Le paysage n'est pas encore complètement déblayé mais, à un moment où nous réfléchissons à la réforme des institutions et à la répartition des pouvoirs, nous ne devons pas rater l'occasion de nous interroger sur l'article 40. En cas de réforme de l'article 40, le sens des responsabilités nous pousserait à prévoir une limitation du nombre des amendements. En conséquence, il faudrait se poser la question d'une expertise permettant de crédibiliser les amendements, d'avoir donc un débat politique intéressant.
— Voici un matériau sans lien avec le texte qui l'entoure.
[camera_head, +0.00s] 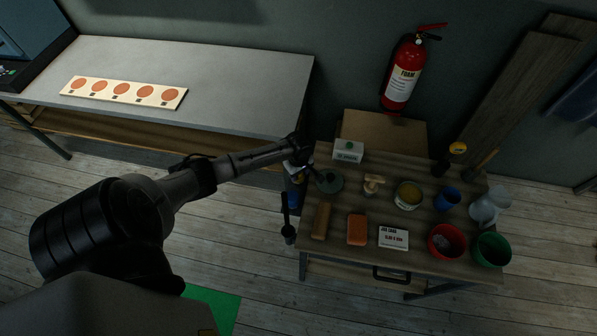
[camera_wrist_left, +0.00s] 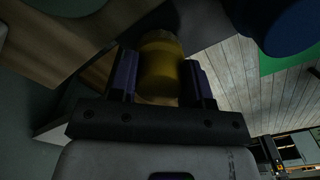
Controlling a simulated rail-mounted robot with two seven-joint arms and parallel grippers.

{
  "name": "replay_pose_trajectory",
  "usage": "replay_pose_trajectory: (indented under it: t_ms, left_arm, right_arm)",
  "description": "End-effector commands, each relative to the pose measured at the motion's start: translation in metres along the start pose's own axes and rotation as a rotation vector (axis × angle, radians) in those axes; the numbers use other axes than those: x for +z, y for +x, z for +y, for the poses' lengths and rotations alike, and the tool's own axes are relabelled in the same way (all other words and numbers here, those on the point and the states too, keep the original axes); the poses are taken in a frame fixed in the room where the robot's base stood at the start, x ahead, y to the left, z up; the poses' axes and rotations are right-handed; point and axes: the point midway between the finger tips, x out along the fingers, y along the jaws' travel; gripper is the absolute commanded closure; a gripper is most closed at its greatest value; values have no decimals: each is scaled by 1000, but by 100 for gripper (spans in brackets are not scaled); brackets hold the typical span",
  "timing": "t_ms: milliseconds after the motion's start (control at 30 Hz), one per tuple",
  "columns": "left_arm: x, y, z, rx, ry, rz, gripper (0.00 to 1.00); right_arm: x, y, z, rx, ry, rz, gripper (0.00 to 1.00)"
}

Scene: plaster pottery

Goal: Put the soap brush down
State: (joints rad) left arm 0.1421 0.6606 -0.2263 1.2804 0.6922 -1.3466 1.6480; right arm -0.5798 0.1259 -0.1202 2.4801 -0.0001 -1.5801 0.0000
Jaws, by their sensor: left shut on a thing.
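My left gripper (camera_head: 302,160) is over the left back corner of the wooden worktable. In the left wrist view its two fingers (camera_wrist_left: 158,80) are shut on a rounded, yellow-brown thing, which I take to be the soap brush (camera_wrist_left: 159,68). Only part of it shows in that view, and its bristles cannot be made out. In the head view the held thing is too small and dark to make out. My right gripper is not in view.
The worktable (camera_head: 345,262) holds a grey-green disc (camera_head: 329,181), a small white box (camera_head: 348,151), a cream-coloured piece (camera_head: 373,183), a yellow tub (camera_head: 409,197), an orange block (camera_head: 357,230), a white card (camera_head: 394,238), a red bowl (camera_head: 447,242) and a green bowl (camera_head: 492,250).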

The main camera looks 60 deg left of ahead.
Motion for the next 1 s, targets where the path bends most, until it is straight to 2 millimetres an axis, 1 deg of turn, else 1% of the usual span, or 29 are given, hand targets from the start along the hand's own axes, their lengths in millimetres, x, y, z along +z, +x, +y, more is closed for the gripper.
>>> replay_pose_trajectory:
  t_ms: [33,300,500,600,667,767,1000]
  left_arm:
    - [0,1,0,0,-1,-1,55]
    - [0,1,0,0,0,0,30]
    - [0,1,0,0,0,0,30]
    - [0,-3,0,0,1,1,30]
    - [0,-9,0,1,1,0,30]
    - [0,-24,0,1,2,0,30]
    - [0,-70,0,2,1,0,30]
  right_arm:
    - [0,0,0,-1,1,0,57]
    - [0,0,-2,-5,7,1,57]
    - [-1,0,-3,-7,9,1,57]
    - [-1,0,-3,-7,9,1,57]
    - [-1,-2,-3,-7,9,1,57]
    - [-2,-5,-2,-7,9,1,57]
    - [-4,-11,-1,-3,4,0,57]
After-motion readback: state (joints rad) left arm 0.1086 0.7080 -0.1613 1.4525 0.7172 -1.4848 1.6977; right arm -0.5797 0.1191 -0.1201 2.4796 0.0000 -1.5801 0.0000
J'en viens au contrôle. Nous devons valoriser les pouvoirs de contrôle du Parlement en termes de communication et de moyens d'action. Les députés sont très demandeurs de missions d'information et de commissions d'enquête parlementaire. J'insiste aussi sur l'importance du contrôle de l'application des lois. Pour toutes ces missions, les députés doivent être assistés de manière sérieuse. Nos administrateurs font un travail remarquable, mais ils sont peu nombreux et ils ne sont pas formés à tous les sujets sur lesquels nous devons exercer un contrôle et assurer une expertise. Une assistance extérieure me paraît être absolument indispensable si nous voulons faire un travail crédible. Une fois encore, la question du contingentement se pose si nous ne voulons pas être obligés de demander à France Stratégie de multiplier ses personnels.